[start]

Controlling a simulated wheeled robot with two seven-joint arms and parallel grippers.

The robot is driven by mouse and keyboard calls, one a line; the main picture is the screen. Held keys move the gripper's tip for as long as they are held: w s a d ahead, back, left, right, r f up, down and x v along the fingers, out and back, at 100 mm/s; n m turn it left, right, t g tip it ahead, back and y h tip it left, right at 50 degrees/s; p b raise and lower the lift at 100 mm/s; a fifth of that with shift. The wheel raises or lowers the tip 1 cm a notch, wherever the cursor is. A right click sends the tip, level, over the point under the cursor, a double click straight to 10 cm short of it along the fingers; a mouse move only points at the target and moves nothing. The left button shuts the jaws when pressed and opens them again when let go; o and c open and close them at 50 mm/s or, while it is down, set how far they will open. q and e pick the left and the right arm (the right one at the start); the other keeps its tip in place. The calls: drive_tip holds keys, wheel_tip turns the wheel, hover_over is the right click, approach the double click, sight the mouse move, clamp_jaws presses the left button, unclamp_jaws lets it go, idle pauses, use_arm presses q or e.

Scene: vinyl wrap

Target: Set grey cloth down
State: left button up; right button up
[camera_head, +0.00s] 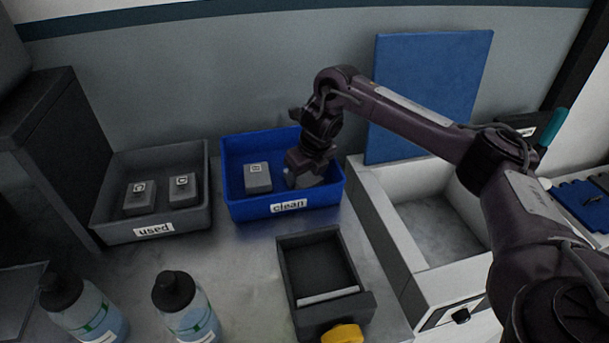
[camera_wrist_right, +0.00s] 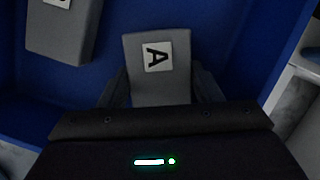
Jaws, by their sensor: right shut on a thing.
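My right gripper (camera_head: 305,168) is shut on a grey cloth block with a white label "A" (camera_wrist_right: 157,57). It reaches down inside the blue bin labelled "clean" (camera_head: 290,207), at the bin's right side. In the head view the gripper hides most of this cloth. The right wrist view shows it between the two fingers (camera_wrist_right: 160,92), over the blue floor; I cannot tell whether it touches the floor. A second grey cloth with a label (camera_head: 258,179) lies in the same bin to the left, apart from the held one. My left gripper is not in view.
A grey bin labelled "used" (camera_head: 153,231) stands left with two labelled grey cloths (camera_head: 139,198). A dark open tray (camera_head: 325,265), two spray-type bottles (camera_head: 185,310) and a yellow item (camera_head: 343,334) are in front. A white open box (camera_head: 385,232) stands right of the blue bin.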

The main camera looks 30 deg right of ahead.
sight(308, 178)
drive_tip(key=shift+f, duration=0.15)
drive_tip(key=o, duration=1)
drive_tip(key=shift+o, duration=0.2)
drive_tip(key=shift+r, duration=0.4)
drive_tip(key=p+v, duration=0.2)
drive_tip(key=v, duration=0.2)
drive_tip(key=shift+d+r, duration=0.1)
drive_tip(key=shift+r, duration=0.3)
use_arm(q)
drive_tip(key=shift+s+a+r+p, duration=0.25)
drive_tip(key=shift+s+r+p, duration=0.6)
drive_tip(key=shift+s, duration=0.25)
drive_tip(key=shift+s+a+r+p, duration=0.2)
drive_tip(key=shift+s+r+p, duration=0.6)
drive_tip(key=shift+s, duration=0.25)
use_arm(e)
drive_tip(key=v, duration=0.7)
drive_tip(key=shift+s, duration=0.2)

[end]
[start]

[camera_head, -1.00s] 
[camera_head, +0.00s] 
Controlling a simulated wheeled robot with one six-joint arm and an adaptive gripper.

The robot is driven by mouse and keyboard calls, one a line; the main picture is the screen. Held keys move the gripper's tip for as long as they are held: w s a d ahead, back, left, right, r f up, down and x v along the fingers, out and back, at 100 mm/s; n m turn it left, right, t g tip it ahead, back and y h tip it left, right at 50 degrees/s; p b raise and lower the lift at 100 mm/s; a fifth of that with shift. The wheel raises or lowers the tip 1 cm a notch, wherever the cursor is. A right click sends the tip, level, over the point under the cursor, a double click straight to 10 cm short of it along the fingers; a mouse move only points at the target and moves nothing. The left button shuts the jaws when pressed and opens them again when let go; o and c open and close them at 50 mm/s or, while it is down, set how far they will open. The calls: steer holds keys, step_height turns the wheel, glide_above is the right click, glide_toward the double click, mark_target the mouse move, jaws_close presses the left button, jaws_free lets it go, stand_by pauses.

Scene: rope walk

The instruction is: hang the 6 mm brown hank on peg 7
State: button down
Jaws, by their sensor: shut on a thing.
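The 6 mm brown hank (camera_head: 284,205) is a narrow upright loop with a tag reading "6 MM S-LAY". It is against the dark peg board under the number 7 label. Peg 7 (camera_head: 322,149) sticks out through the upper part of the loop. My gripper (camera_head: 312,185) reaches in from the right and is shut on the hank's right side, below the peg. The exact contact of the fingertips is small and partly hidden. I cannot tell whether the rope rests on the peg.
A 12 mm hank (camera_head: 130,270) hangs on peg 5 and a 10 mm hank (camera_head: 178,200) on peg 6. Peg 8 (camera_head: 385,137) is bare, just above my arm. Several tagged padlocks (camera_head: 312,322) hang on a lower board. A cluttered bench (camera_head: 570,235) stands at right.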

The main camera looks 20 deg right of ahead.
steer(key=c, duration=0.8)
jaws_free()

[end]

§ Task to carry out:
Whichever lines contain the string "joint", select and copy them.

§ Final result:
Controlling a simulated wheeled robot with two seven-joint arms and parallel grippers.
Controlling a simulated wheeled robot with one six-joint arm and an adaptive gripper.

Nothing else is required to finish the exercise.